(Rows from a robot dataset)
● ● ● ● ● ● ●
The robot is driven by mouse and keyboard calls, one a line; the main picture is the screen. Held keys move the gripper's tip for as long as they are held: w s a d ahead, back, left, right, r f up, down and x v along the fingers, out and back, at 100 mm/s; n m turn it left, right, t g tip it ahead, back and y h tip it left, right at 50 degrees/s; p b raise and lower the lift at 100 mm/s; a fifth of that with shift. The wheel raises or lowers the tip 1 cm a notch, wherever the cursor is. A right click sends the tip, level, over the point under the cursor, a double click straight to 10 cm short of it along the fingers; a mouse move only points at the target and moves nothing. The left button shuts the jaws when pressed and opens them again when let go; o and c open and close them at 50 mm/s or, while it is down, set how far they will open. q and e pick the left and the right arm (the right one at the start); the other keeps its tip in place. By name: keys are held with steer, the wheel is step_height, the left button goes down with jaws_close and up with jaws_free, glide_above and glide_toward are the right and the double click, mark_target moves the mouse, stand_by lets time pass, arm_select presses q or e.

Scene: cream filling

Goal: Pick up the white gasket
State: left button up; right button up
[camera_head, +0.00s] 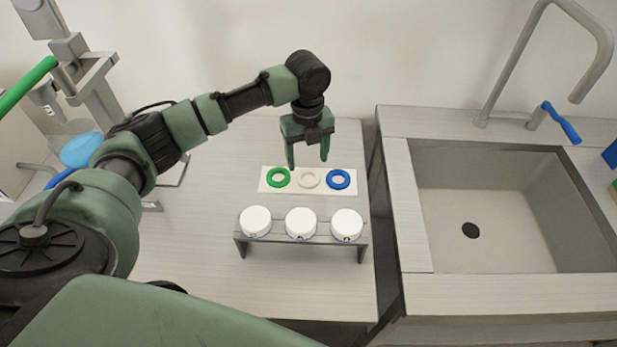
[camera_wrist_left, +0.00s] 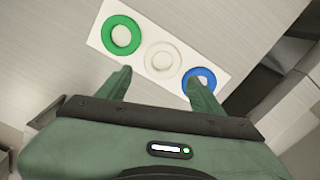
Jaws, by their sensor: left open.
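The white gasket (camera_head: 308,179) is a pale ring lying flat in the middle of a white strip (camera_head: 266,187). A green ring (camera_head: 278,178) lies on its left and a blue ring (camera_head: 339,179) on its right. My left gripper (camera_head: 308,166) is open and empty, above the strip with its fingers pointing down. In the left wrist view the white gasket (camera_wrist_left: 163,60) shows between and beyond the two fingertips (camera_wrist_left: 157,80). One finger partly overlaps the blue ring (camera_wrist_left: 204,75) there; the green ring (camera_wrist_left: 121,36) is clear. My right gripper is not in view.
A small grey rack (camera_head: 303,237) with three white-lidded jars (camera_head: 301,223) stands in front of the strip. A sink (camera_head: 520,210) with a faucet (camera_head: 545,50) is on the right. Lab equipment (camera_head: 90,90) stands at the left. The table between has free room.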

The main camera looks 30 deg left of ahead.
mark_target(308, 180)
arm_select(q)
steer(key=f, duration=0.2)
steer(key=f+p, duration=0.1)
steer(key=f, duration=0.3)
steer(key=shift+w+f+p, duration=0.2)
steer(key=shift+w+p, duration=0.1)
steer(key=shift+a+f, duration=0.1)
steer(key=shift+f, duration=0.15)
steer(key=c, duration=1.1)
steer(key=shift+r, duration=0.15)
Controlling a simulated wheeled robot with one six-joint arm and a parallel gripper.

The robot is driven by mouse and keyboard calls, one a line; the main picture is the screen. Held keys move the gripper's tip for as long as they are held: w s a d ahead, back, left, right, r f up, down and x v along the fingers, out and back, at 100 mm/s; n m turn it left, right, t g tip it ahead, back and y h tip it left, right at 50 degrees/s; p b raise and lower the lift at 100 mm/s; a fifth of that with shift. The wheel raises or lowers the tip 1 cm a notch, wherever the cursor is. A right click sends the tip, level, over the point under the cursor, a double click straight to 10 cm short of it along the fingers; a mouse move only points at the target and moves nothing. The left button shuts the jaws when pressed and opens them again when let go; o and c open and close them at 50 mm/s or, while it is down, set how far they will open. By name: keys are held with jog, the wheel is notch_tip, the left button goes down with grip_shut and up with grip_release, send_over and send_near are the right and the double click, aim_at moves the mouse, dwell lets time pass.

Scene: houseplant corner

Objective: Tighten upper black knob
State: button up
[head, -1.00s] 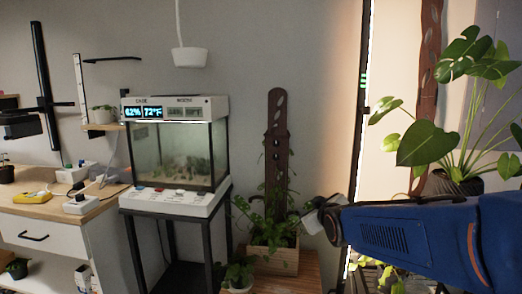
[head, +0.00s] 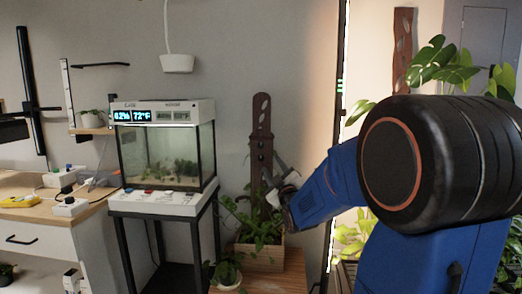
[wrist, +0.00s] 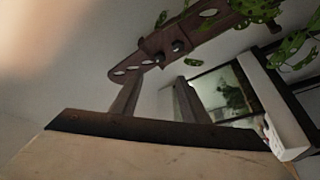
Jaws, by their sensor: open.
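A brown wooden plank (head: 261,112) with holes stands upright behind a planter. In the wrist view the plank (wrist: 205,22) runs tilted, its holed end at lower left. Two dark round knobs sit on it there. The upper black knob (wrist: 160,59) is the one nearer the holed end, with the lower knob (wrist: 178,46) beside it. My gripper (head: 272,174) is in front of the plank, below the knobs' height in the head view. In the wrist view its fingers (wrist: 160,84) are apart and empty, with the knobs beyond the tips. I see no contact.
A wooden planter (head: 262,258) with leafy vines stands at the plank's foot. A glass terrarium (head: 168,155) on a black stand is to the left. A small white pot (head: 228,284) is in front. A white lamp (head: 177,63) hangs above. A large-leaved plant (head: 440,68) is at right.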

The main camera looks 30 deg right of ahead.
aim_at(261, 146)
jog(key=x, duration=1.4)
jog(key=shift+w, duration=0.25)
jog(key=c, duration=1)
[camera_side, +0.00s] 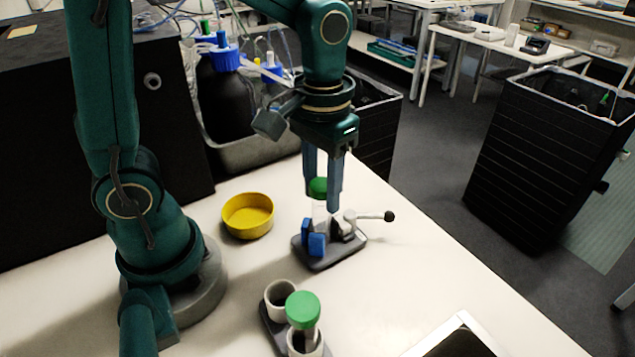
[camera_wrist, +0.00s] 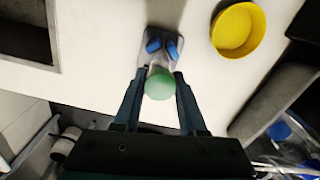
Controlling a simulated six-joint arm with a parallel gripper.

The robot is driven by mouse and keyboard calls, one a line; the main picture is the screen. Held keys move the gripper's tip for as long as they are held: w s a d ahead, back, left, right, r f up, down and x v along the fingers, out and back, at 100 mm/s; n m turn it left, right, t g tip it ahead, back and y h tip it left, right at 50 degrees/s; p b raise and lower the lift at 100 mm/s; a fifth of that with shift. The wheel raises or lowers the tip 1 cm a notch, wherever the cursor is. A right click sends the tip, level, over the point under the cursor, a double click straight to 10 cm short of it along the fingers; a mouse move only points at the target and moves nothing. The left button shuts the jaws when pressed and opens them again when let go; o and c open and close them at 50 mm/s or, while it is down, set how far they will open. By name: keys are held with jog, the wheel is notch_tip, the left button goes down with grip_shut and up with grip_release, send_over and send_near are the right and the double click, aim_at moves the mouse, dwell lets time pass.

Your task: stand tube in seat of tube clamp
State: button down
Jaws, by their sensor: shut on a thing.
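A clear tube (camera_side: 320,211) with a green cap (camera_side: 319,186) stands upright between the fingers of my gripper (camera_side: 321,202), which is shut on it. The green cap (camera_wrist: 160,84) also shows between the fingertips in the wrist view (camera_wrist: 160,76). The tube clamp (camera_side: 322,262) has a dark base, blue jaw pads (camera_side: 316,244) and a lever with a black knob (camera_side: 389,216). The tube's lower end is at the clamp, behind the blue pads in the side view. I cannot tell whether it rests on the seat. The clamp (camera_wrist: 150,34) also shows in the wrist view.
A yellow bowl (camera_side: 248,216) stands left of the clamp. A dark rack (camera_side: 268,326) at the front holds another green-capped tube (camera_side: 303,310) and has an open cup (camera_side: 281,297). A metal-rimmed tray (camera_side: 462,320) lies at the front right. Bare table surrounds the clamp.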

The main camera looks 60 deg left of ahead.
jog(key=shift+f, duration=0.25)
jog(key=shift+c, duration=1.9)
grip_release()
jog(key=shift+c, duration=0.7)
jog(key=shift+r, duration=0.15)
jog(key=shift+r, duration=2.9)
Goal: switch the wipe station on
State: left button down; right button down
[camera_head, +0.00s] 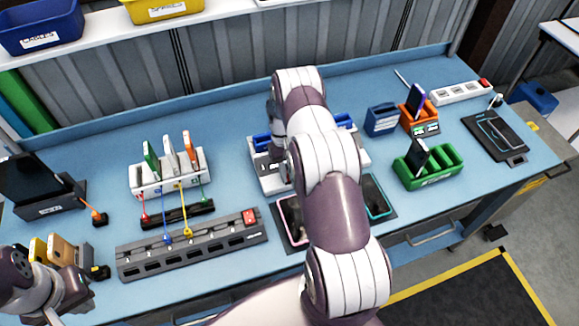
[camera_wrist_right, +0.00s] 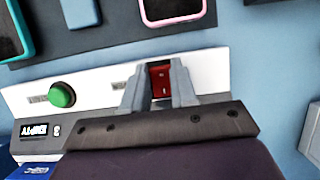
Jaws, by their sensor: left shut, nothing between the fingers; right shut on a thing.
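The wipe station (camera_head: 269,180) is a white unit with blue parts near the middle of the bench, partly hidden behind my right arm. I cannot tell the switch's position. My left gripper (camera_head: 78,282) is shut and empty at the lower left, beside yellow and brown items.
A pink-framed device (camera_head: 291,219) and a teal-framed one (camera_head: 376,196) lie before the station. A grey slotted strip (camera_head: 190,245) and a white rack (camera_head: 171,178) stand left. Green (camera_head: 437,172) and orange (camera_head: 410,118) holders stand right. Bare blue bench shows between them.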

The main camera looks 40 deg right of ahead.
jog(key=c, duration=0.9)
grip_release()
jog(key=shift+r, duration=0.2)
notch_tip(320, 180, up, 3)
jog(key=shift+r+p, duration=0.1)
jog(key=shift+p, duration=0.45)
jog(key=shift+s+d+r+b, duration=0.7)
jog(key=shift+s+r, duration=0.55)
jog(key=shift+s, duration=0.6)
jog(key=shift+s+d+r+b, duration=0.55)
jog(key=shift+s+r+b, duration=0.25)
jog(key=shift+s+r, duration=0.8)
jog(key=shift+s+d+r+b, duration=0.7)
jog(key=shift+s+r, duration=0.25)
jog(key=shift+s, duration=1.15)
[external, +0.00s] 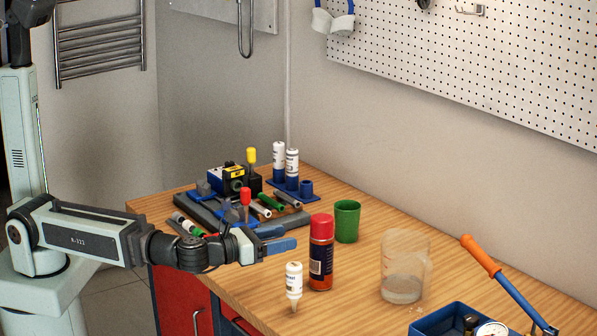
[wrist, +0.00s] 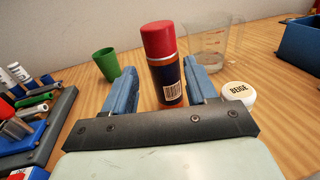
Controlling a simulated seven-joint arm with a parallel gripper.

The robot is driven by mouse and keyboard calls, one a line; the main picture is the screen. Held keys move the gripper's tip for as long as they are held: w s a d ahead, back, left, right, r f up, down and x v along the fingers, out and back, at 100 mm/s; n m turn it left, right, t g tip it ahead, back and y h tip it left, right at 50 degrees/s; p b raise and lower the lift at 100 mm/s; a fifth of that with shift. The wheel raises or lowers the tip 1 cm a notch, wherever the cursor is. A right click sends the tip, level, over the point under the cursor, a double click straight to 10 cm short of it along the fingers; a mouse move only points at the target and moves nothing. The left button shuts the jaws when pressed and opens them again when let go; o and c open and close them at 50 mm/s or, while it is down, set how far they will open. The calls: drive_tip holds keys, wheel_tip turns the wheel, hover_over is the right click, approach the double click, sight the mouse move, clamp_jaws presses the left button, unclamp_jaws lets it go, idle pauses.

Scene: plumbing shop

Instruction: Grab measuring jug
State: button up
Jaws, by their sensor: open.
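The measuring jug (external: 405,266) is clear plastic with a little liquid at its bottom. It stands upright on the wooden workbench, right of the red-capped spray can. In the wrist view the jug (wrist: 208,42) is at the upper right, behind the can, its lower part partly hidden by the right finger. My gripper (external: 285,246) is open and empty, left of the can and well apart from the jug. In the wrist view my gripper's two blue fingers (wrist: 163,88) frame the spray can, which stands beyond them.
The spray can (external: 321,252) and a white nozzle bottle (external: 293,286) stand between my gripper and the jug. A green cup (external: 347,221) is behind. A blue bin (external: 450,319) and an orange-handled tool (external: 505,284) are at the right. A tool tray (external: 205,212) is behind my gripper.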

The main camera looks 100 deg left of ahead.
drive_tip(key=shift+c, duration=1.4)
● ● ● ● ● ● ●
Return all the lines that contain the string "State".

• **Result of this task**
State: left button up; right button up
State: button up
State: button down
State: left button down; right button down
State: button up

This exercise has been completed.